First calculate $\|\psi\|$. We have:
$$|\psi(f)| = \left|\int_{-1}^1f(t)\,dt\right| \le \int_{-1}^1 |f(t)|\,dt \le \int_{-1}^1 \|f\|_\infty\,dt =2\|f\|_\infty$$
so $\|\psi\| \le 2$.
For the even function $f \equiv 1$ we have $$\|\psi\| \ge \frac{|\psi(f)|}{\|f\|_\infty} = 2
$$
so we conclude $\|\psi\| = 2$.
Consider the bounded linear functionals $F_1, F_2 : C[-1,1] \to \mathbb{R}$ given by:
$$F_1(f) = \int_{-1}^1 f(t)\,dt$$
$$F_2(f) = 2\int_{0}^1 f(t)\,dt$$
$F_1$ and $F_2$ are both extensions of $\psi$. Indeed, for an even function $f$ we have:
$$F_2(f) = 2\int_{0}^1 f(t)\,dt = \int_{-1}^1 f(t)\,dt = \psi(f) = F_1(f)$$
And also we have $\|F_1\| = \|F_2\| = 2 = \|\psi\|$ which is shown similarly as for $\psi$:
$$|F_1(f)| = \left|\int_{-1}^1f(t)\,dt\right| \le \int_{-1}^1 |f(t)|\,dt \le \int_{-1}^1 \|f\|_\infty\,dt = 2\|f\|_\infty$$
$$|F_2(f)| = \left|2\int_{0}^1f(t)\,dt\right| \le 2\int_{0}^1 |f(t)|\,dt \le 2\int_{0}^1 \|f\|_\infty\,dt =2\|f\|_\infty$$
Therefore, we get $\|F_1\|, \|F_2\| \le 2$. Since they extend $\psi$, we also have the reverse inequality.

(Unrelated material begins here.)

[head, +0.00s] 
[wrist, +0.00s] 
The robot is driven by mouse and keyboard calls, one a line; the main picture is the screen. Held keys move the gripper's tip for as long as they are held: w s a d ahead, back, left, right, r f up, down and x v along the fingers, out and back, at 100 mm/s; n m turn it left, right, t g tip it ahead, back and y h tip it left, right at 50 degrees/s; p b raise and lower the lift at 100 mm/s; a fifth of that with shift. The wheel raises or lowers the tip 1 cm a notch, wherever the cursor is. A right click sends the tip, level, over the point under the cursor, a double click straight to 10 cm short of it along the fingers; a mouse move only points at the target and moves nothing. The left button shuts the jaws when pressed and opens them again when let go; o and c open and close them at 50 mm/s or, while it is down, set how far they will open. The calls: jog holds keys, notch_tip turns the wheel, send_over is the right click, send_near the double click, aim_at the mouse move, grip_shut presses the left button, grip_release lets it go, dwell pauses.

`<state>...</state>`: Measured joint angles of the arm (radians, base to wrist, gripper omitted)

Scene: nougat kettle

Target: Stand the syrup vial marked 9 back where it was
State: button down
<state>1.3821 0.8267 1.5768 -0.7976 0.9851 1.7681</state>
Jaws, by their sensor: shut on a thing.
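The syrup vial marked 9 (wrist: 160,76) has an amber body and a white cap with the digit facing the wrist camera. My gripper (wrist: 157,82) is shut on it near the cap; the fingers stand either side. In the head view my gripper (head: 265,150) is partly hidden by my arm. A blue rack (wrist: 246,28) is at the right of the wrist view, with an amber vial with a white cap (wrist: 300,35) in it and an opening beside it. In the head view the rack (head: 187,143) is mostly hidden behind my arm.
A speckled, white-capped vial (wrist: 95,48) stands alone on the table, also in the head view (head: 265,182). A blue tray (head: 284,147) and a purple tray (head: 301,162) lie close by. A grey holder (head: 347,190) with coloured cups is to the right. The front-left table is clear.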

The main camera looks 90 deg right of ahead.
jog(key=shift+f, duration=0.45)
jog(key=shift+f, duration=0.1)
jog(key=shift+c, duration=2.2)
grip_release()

So, $F_1$ and $F_2$ are both Hahn-Banach extensions for $\psi$.
Now, it is a known result that if there are two different Hahn-Banach extensions of a functional, then there are infinitely many Hahn-Banach extensions.
Namely, for every $\alpha \in [0,1]$ the functional $\alpha F_1 + (1 - \alpha) F_2$ is also a Hahn-Banach extension of $\psi$.